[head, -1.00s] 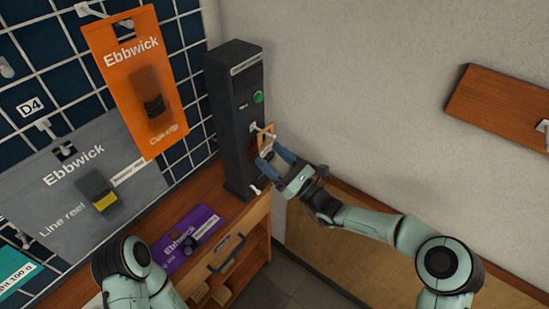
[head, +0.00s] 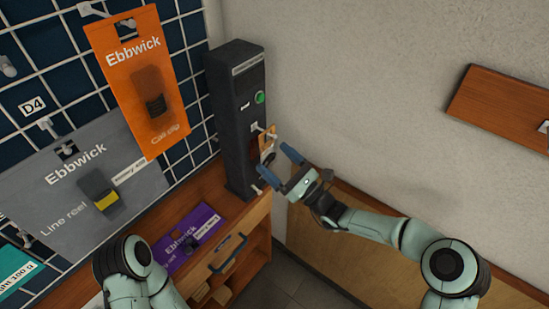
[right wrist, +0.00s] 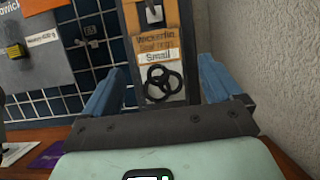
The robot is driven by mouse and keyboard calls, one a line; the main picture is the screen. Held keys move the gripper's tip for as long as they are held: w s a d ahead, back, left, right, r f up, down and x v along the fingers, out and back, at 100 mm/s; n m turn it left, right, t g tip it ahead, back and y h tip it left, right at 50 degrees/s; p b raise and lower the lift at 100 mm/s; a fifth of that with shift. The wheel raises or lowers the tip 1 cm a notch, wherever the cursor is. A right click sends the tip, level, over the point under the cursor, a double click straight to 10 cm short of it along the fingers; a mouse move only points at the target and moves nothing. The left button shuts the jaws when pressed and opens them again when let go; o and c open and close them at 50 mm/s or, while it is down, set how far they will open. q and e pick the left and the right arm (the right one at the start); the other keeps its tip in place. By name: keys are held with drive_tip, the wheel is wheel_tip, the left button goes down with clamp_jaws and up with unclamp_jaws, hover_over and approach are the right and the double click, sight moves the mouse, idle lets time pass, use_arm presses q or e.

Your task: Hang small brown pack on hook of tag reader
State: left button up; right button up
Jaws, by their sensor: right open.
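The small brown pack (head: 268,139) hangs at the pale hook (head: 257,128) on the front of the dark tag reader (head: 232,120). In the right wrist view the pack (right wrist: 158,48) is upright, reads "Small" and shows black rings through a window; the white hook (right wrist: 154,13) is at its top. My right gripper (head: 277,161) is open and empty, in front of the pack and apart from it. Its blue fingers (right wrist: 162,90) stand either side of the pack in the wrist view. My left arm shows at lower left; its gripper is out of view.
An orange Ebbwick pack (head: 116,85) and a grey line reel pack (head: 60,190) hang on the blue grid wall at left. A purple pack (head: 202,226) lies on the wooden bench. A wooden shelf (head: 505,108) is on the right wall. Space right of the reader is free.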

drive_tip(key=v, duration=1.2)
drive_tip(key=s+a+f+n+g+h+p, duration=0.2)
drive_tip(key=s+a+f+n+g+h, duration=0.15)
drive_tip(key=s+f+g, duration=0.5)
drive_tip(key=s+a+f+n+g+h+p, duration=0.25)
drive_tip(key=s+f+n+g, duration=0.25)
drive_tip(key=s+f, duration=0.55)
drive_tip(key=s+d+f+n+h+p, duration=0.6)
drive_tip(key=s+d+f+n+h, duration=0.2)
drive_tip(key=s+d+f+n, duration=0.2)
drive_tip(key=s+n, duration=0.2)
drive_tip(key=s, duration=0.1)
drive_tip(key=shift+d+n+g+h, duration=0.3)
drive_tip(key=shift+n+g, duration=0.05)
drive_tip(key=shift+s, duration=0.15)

────────────────────

Your task is an exact transcription of all the data, minus the pictures.

[head, -1.00s] 
[head, +0.00s] 
[right wrist, +0.00s] 
The robot is driven by mouse and keyboard calls, one a line; the main picture is the screen. Held keys move the gripper's tip for as long as they are held: w s a d ahead, back, left, right, r f up, down and x v along the fingers, out and back, at 100 mm/s; n m turn it left, right, t g tip it ahead, back and y h tip it left, right at 50 degrees/s; p b raise and lower the lift at 100 mm/s; a fifth of that with shift. The wheel raises or lowers the tip 1 cm a notch, wherever the cursor is. A right click sends the tip, level, over the point under the cursor, a double click straight to 10 cm short of it along the fingers; a mouse move only points at the target and moves nothing. The left button shuts the jaws when pressed and opens them again when let go; o and c open and close them at 50 mm/s or, while it is down, set how far they will open. q and e pick the left and the right arm (the right one at the start); the other keeps its tip in place. By name: keys are held with drive_tip, the wheel is wheel_tip, the left button goes down with clamp_jaws and up with unclamp_jaws, hover_over and approach are the right and the double click, sight moves the mouse, idle lets time pass, use_arm presses q or e.

Your task: Hang small brown pack on hook of tag reader
State: left button up; right button up
Jaws, by their sensor: right open.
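The small brown pack (head: 268,139) hangs at the pale hook (head: 257,128) on the front of the dark tag reader (head: 232,120). In the right wrist view the pack (right wrist: 158,48) is upright, reads "Small" and shows black rings through a window; the white hook (right wrist: 154,13) is at its top. My right gripper (head: 277,161) is open and empty, in front of the pack and apart from it. Its blue fingers (right wrist: 162,90) stand either side of the pack in the wrist view. My left arm shows at lower left; its gripper is out of view.
An orange Ebbwick pack (head: 116,85) and a grey line reel pack (head: 60,190) hang on the blue grid wall at left. A purple pack (head: 202,226) lies on the wooden bench. A wooden shelf (head: 505,108) is on the right wall. Space right of the reader is free.

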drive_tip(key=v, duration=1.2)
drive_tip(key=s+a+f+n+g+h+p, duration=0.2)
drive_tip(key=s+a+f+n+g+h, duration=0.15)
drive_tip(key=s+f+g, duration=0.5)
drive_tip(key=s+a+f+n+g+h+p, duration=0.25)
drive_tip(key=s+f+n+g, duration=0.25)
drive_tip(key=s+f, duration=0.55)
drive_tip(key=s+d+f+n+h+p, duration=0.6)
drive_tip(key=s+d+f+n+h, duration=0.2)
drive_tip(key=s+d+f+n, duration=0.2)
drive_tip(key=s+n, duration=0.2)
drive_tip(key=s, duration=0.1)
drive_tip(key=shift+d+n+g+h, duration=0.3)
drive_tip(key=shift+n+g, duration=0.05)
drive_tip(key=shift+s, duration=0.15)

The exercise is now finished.